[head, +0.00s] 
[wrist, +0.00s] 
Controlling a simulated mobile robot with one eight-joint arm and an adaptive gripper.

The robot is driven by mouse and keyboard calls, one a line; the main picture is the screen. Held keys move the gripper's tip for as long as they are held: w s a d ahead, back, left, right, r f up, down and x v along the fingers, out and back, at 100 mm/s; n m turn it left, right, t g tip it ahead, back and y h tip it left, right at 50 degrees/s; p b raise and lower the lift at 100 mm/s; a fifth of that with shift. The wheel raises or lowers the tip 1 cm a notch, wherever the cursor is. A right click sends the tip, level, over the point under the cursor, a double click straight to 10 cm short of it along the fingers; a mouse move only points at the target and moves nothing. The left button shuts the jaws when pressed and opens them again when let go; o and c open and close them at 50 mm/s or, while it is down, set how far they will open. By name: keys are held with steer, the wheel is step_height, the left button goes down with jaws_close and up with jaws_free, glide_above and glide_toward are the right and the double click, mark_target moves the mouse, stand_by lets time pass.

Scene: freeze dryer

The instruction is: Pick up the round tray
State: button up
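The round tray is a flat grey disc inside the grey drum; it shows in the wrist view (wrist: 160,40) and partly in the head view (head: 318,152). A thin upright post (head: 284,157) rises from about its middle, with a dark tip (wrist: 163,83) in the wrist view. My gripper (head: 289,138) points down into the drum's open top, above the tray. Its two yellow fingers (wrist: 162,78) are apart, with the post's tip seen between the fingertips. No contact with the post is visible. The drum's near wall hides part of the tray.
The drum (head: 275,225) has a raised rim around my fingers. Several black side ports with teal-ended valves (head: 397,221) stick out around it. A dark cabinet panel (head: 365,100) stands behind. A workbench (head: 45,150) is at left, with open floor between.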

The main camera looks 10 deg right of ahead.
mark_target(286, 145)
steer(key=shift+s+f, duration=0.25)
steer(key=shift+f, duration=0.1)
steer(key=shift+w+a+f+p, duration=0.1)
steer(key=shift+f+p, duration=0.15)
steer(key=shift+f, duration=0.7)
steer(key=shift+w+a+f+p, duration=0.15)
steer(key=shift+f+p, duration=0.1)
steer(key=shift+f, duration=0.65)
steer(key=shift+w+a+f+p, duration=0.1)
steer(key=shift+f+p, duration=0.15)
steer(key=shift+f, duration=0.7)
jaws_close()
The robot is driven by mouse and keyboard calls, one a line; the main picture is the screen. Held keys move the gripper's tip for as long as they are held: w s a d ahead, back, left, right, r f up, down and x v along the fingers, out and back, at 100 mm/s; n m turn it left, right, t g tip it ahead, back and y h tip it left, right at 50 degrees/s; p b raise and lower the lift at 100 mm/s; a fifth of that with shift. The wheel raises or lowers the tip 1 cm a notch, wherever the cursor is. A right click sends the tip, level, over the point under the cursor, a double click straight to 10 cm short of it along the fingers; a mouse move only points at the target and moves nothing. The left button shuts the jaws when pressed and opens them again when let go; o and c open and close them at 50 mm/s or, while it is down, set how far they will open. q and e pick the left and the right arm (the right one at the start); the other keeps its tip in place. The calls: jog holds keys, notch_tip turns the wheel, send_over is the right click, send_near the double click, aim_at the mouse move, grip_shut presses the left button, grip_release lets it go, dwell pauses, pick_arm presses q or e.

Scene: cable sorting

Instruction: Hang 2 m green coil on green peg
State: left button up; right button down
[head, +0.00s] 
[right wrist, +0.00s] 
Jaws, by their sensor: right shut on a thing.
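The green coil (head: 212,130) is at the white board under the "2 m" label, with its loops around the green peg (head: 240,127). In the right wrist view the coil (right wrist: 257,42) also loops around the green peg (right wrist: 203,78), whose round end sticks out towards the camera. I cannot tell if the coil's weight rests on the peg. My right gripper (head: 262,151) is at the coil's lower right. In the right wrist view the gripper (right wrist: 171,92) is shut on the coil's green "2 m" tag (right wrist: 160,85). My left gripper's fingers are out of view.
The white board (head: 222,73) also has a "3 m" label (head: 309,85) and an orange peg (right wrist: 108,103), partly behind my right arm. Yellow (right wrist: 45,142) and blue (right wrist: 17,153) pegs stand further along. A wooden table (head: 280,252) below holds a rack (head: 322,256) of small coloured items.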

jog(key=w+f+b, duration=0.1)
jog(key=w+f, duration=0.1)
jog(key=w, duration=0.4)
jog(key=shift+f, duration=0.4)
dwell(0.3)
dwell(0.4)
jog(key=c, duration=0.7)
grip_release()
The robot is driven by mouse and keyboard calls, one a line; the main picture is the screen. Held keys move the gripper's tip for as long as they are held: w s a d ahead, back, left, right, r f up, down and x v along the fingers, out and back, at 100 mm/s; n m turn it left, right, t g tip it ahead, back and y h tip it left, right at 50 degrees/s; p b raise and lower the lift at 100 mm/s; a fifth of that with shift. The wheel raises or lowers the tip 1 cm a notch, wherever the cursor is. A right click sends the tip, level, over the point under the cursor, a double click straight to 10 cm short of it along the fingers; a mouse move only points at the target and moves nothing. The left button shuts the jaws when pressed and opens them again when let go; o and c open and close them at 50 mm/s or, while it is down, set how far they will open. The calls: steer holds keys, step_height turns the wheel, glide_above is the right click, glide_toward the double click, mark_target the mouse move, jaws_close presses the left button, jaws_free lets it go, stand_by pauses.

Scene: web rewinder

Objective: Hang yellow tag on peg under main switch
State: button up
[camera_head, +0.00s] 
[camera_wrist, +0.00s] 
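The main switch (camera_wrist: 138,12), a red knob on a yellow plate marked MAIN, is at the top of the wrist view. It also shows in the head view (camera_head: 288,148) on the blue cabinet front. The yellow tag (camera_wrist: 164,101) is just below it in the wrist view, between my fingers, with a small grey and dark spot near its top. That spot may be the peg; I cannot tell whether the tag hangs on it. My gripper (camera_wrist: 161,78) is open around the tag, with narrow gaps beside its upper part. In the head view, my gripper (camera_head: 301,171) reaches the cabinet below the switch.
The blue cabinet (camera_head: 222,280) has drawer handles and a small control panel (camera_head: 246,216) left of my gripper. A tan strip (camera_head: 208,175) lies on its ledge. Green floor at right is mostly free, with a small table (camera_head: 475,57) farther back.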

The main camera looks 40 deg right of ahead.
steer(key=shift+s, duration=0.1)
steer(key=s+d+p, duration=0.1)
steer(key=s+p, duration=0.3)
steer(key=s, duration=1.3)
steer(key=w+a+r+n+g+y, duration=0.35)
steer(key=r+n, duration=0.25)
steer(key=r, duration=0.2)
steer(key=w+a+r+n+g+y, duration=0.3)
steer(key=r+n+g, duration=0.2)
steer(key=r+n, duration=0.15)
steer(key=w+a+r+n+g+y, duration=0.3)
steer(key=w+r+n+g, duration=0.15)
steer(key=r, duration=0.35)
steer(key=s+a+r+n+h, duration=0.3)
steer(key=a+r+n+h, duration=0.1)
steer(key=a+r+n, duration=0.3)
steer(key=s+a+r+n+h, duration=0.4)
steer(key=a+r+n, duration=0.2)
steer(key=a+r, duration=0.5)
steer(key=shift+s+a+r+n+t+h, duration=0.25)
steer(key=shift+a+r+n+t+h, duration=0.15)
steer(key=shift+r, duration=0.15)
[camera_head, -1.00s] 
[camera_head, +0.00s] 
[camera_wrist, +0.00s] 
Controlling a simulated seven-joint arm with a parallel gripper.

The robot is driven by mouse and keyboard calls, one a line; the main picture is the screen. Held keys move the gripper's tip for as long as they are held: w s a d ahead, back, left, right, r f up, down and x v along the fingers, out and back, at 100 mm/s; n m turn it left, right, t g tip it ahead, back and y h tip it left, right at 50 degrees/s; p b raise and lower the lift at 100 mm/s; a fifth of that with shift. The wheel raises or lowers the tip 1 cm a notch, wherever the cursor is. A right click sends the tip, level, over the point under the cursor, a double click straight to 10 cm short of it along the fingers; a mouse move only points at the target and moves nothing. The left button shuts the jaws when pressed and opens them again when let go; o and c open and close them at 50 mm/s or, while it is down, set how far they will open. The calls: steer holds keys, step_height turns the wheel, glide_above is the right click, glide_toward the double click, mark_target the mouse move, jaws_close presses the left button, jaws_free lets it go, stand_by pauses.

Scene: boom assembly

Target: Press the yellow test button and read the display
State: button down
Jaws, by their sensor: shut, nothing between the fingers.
==*==
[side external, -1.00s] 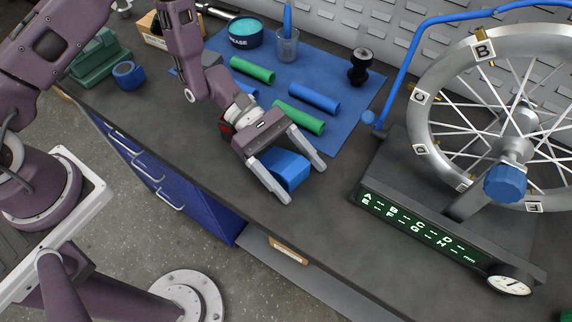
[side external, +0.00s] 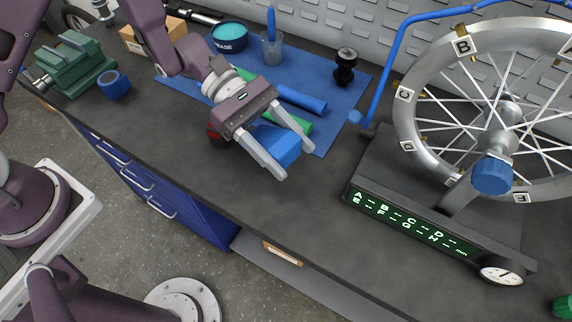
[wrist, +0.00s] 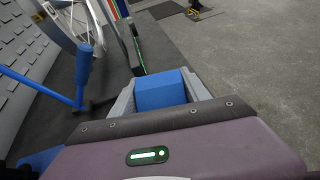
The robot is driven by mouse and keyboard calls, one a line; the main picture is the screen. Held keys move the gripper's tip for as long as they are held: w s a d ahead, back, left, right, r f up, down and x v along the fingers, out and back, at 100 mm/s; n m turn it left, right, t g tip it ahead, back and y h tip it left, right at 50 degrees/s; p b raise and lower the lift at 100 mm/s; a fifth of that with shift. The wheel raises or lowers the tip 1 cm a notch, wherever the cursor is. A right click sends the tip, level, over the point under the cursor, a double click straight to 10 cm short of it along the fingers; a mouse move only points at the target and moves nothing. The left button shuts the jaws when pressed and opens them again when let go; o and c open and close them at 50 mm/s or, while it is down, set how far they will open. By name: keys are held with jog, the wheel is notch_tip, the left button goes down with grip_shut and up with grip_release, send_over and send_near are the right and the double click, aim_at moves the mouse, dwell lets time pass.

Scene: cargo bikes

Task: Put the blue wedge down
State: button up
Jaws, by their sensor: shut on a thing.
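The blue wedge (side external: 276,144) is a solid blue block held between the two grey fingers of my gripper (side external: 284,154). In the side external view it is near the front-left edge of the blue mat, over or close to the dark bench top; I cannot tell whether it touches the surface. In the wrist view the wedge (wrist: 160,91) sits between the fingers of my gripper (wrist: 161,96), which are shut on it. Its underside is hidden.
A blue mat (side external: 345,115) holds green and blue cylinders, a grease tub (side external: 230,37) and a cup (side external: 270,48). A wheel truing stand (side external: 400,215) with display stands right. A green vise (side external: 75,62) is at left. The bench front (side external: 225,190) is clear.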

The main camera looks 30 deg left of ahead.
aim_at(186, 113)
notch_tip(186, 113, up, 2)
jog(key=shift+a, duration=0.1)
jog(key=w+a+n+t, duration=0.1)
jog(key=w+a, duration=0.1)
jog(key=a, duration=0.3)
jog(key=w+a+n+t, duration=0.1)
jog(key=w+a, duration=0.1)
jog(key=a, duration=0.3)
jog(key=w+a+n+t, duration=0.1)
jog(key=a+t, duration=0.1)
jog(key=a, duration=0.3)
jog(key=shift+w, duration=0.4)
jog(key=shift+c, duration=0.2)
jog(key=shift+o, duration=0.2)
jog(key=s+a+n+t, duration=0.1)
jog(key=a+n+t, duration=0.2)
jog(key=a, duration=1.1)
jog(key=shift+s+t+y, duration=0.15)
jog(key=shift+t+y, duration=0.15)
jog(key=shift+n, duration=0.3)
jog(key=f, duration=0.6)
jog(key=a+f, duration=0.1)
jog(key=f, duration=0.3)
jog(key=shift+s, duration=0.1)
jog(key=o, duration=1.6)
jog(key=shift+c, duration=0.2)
==*==
[Objective]: Everything from the line with "The main camera looks 40 deg right of ahead." through the line with "Jaws, by their sensor: shut, nothing", both ends included, should be repeated exactly; nothing else should appear.

[Written response]:
The main camera looks 40 deg right of ahead.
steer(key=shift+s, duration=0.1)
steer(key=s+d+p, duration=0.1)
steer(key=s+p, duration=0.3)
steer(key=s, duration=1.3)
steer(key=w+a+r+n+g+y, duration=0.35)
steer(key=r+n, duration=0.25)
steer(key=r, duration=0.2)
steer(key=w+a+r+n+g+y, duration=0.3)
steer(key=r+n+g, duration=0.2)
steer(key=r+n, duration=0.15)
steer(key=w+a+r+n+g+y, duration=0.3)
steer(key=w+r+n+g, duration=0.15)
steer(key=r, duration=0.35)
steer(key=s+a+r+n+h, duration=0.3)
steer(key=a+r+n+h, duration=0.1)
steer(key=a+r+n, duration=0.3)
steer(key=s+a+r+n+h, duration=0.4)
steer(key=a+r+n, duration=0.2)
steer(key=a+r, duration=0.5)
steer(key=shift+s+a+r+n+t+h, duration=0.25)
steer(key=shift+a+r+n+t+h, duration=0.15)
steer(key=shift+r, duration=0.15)
[camera_head, -1.00s] 
[camera_head, +0.00s] 
[camera_wrist, +0.00s] 
Controlling a simulated seven-joint arm with a parallel gripper.

The robot is driven by mouse and keyboard calls, one a line; the main picture is the screen. Held keys move the gripper's tip for as long as they are held: w s a d ahead, back, left, right, r f up, down and x v along the fingers, out and back, at 100 mm/s; n m turn it left, right, t g tip it ahead, back and y h tip it left, right at 50 degrees/s; p b raise and lower the lift at 100 mm/s; a fifth of that with shift. The wheel raises or lowers the tip 1 cm a notch, wherever the cursor is. A right click sends the tip, level, over the point under the cursor, a double click straight to 10 cm short of it along the fingers; a mouse move only points at the target and moves nothing. The left button shuts the jaws when pressed and opens them again when let go; o and c open and close them at 50 mm/s or, while it is down, set how far they will open. The calls: steer holds keys, step_height turns the wheel, glide_above is the right click, glide_toward the double click, mark_target the mouse move, jaws_close presses the left button, jaws_free lets it go, stand_by pauses.

Scene: boom assembly

Target: Press the yellow test button and read the display
State: button down
Jaws, by their sensor: shut, nothing between the fingers.

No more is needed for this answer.